Alem Bank bizim para makinesi, sattığımız en önemli bankadır.

Ve toplam satışlarımızdaki cirosuda çok çok önemlidir.

Şimdi kocam benim ortağı  olduğum bir şirketin en büyük müşterisinin genel müdürü olmuştur.

Acaba ne yapsam, ne şekilde hareket etsem diye düşünmeye başlar.

Sayın Nihat Gökyiğit Münevver Hanım'ın yerinde siz olsaydınız bu durumda siz ne yapardınız?

NG: Ben bu faaliyeti çok dürüst bir şekilde yapıyorsam Münevver Hanım gibi ben bundan etkilenmem.

Ben derimki ben kaliteli bir malı uygun fiyatla yapıyorum.

Rakiplerimle haksız rekabette değilim.

Demin konuştuğumuz dolayısıyla orada o bankanın başına benim eşimin gelmesi bende bir burukluk uyandırmaması lazım.

Eğer  yaptığım işte doğru dürüstsem.

BŞ: Bu tamamen Münevver Hanım olarak sizin düşünceleriniz.

Birde başkalarının sizin hakkınızda ve kocanız hakkında neler düşünebileceğini düşündüğünüzde, yani kendi vicdanınız rahat olmasına rağmen bu tür bir ilişki içerisine girmenin toplumda yaratacağı soru işaretleri açısından haklı aldığınız bir işi dahi yok canım akşam evde konuşmuşlardır, ihale fiyatlarını söylemiştir, söylemiştir, yok söyler, söylemez mi?

Kamuoyu ve dışarıya karşı haketmediğiniz bir imajın yaratılmasına neden olacak bir ilişkiyi devam ettirmekten rahatsız olurmuydunuz?

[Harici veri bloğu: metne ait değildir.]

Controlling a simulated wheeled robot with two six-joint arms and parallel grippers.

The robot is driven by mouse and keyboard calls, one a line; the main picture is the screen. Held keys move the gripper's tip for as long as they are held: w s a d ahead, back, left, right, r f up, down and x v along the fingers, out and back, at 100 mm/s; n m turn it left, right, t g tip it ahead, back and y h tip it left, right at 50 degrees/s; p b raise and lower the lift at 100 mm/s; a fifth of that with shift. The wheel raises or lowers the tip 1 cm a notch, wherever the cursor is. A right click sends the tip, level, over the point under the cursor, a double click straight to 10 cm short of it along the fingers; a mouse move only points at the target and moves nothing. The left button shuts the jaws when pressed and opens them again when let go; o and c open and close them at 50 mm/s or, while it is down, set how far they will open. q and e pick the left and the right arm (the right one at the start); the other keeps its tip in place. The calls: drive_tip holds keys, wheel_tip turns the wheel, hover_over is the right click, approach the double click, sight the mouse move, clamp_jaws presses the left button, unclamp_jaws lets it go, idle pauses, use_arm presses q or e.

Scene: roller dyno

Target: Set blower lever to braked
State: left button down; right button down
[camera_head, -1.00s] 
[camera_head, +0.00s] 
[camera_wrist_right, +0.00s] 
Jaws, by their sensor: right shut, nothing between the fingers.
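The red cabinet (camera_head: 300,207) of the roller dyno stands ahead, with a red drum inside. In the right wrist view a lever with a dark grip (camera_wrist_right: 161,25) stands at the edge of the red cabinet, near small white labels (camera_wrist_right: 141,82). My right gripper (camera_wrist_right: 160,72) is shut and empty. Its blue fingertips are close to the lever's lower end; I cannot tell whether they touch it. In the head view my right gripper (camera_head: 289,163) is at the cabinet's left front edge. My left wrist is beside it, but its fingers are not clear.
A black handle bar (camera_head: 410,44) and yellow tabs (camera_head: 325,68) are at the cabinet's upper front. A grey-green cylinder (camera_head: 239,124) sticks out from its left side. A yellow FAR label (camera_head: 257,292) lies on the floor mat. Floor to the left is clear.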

NG: Böyle bir rahatsızlık yaratılabilir.

Ama bu bankanın en üst düzeyinde yöneticiliğini alan eşi kendi yaptığı işi o derece iyi gözden geçirmeli ki burada bu gibi birtakım söylentiler olursa ona çok açık, dürüst cevap verebilecek şekilde olaya bakmalı.

Şimdi ben burada bir şey daha anlatacağım eğer zamanımız varsa.

Şimdi bir Rafineri  inşaatını yapıyoruz yaptığımız işler çeşitli işler fakat oranın başındaki yönetici Amerikalı beni davet etti dediki burada  iş bitmeden evvel birde tesisat işimiz var .

Parkları var, ağaçları var, çeşitli bitkileri var.

Bunuda sizin yapmanızı istiyorum.

Ben dedimki bu işle hiç ihtisasımız yok burada biz mahçup olabiliriz onun için bunu bize vermeyin diyorum ben.

Oda diyorki sizde güzel bir organizasyon sistem kurma kabiliyeti var şirketinizin siz bununla ilgili bu işi bilenleri bulur getirirsiniz buraya ve bu işide güzel organize edersiniz.

Bana getirdiğiniz masraflar benim için Kabul. 

Her türlü ne masraf getirirseniz bunun üzerine yüzde 10 genel gider, yüzde 15 müteahhit karı koyacağım ödeme yapacağım.

Şimdi bakın bana öyle bir güven gösteriyor ki.

Güven çok önemli.

Ben teşkilatıma dedim ki şiz bir mal alırken dikkat ediyorsunuz tabiki.

Ama burada en az üç yerden teklif alacaksınız.

Çünkü büüyk bir itimat gösterildi bize.

Burada masrafı ne kadar yüksek gösterirseniz o kadar kar edeceksiniz.

Bu güveni bana gösteriyor.

Onun için ben çok daha dikkatli olmaya mecbur kaldım.

Kendi işimizde mal müba ederken acele iş aldık getirdik.

Fiyatı bu tamam.

Ama orada daha dikkatli hareket ettik.

Şimdi burada da Münevver Hanım'ın eşi şu işi yaparken çok daha dikkatli olması lazım.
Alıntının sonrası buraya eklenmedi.